Guest compared those numbers to the last year of President Donald Trump’s administration, during which border crossing numbers, he said, were at 458,000.
“We’re seeing in a two-year period the numbers of encounters at our southwest border has increased over 520%,” the Mississippi lawmaker said. “Just taking 2022 and 2021 combined, those two years in which you have been in charge of this agency, we see a number that exceeds 4 million.”
Guest said that number is larger than the populations of 23 U.S. states and asked Mayorkas whether he had lost “operational control” of the border.

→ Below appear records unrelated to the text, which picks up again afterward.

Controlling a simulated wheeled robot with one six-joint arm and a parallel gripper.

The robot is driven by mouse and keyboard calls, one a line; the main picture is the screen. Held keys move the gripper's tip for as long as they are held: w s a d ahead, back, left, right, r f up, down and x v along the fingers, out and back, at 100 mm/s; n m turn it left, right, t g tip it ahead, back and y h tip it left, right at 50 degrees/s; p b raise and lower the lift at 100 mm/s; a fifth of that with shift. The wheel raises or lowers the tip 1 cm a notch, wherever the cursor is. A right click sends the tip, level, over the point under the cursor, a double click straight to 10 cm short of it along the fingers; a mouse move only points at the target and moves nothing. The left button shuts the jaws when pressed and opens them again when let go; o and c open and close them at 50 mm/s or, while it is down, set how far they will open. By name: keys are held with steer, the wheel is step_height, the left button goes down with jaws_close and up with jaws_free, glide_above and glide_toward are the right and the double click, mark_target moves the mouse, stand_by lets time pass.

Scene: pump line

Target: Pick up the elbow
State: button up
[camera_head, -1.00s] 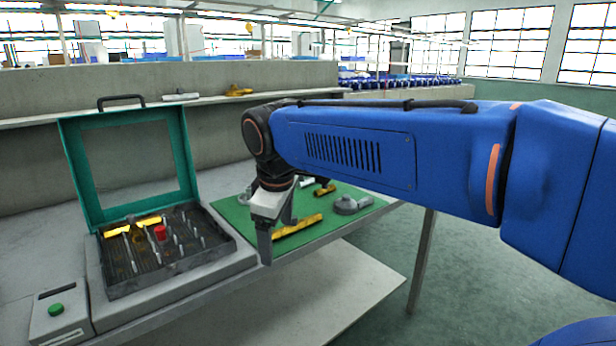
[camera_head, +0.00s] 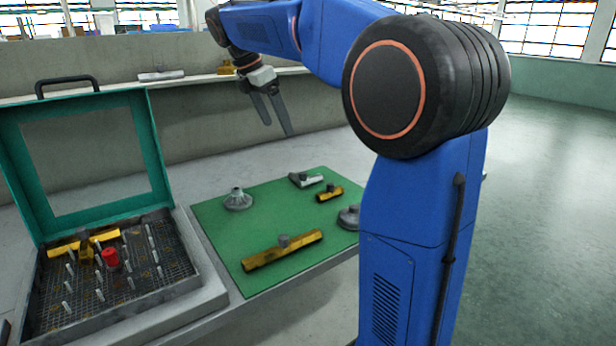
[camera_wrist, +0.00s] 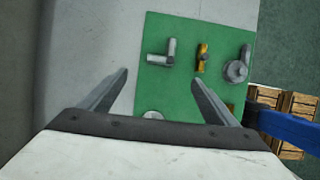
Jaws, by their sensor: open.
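The elbow (camera_head: 310,181) is a pale grey L-shaped fitting lying near the far edge of the green mat (camera_head: 215,222). It also shows in the wrist view, as a light grey L (camera_wrist: 170,55) lying near the mat's far left corner. My gripper (camera_head: 278,128) is open and empty, raised well above the mat and behind it in the head view, with fingers pointing down. In the wrist view my fingers (camera_wrist: 161,76) stand apart, with the elbow seen just beyond the gap between their tips. Nothing touches the elbow.
Also on the mat are a small yellow fitting (camera_head: 330,193), a long yellow piece (camera_head: 283,250), a grey flange (camera_head: 238,199) and a round grey part (camera_head: 349,217). An open green-lidded case (camera_head: 150,205) with pegs stands left. Wooden crates (camera_wrist: 294,108) show at right in the wrist view.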

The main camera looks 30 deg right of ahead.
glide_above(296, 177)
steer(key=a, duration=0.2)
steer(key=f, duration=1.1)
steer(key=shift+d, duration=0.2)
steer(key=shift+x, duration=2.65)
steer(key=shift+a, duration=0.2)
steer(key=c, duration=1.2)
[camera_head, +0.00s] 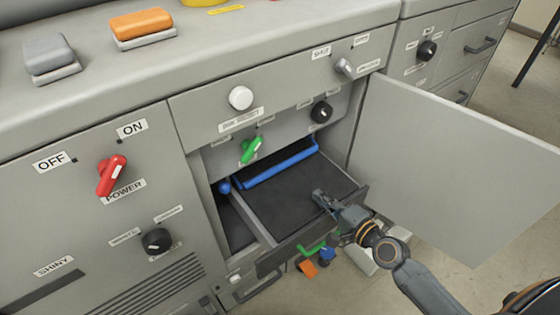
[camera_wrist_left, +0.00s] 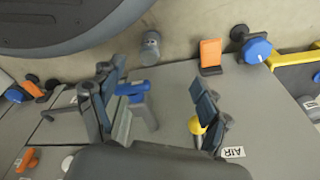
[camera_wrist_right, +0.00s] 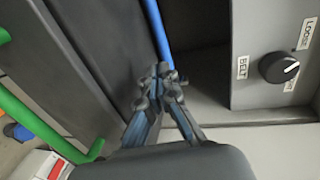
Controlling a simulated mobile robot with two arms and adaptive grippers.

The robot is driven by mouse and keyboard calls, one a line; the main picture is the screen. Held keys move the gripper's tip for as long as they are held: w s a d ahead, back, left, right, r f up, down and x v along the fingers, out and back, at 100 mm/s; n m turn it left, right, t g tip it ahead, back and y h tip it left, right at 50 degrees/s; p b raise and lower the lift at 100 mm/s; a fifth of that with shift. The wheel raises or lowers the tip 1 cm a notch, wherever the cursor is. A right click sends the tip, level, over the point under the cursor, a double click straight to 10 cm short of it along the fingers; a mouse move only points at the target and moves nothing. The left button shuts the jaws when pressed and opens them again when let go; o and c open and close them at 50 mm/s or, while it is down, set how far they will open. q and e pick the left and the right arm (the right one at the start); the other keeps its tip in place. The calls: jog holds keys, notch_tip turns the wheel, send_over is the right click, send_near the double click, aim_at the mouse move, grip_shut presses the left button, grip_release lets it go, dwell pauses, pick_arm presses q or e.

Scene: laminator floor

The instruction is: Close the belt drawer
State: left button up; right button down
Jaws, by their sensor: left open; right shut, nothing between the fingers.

Mayorkas responded by saying that the challenge is not “exclusive or specific to our southern border.”
“This is a challenge that exists throughout the hemisphere,” he said.
Mayorkas Again Insists Border ‘Secure’
Mayorkas was questioned about the rate and nature of the historic surge of illegal immigration at the border.
Rep. Dan Bishop, R-N.C., asked the Homeland Security chief whether he thought the border is “secure.”
“I’ve heard you, in the Judiciary Committee, recently, in the summer, testify that the border is ‘secure,’” he said. “Secretary Mayorkas, do you continue to maintain that the border is secure?”
“Yes, and we are working day in and day out to enhance its security, congressman,” Mayorkas responded.
Bishop also asked Wray for his assessment of the border. Wray had a different take.
“Well, I can only speak to border security from our narrow lane,” the FBI chief responded. “What I would say is that we see significant criminal threats coming from south of the border, whether it’s guns, drugs, money, violence.”
Wray said that his agency is seeing “transnational criminal organizations” sending drugs across the border and supplying gangs in the United States.
Rep. August Pfluger, R-Texas, also pressed Mayorkas about his statement that the border is “secure.” Referring to the nearly 600,000 estimated “gotaways” at the border—illegal border crossers who were not detained by authorities—Pfluger asked, “How many of the 600,000 people match the terror watchlist?”
Mayorkas responded, “by definition, they are gotaways,” before Pfluger interrupted him and asked rhetorically, “Then how can you say the border is secure? The American people aren’t buying it.”
FBI Role in Jan. 6 Capitol Riot
Rep. Clay Higgins, R-La., pressed Wray on the FBI’s involvement in the Jan. 6, 2021, riot at the Capitol.
“Did the FBI have confidential human sources embedded within January 6 protesters on January 6 of 2021?” Higgins asked.
Wray answered by saying that the FBI didn’t cause the Jan. 6 incident.
“As I’m sure you can appreciate, I have to be very careful what I can say … about when we do and do not, where we have and have not, used confidential sources,” he said. “But to the extent that there’s a suggestion, for example, that the FBI’s confidential human sources or FBI employees in some way instigated or orchestrated January 6, that’s categorically false.”
Higgins then asked if there were FBI human sources dressed as Trump supporters inside the Capitol on Jan. 6, to which Wray began by saying, “Again, I have to be very careful … ” before being cut off by Higgins.
“It should be a ‘no,’” Higgins said. “Can you not tell the American people, ‘No, we did not have confidential human sources dressed as Trump supporters, positioned inside the Capitol on January 6?”
DHS Coordination With Social Media
Bishop, the North Carolina Republican, asked Mayorkas about a report from The Intercept that alleged the Department of Homeland Security coordinated with social media companies to censor private citizens. Bishop specifically referenced a part of the report that alleged DHS emailed Twitter about an account that “imperiled election integrity,” despite having only 56 followers and references to “weed shops.”
“Secretary Mayorkas, does the level of interaction with social media platforms, and that one specifically, that anecdote, suggest that DHS has engaged in egregious overreach that threatens the First Amendment?” Bishop asked.
Mayorkas responded that the DHS incident contacting Twitter was conducted before President Joe Biden and his administration took office.
“Let me assure you that our work to address disinformation—which is a tool that our nation-state adversaries seek to employ to sow discord in this country—is something that is very, very respectful of the civil rights and civil liberties of individuals, as well as their privacy rights,” he said.
Bishop then asked if the DHS was attempting to conduct “censorship by proxy as a means of evading the First Amendment.”
“We absolutely do not,” Mayorkas said.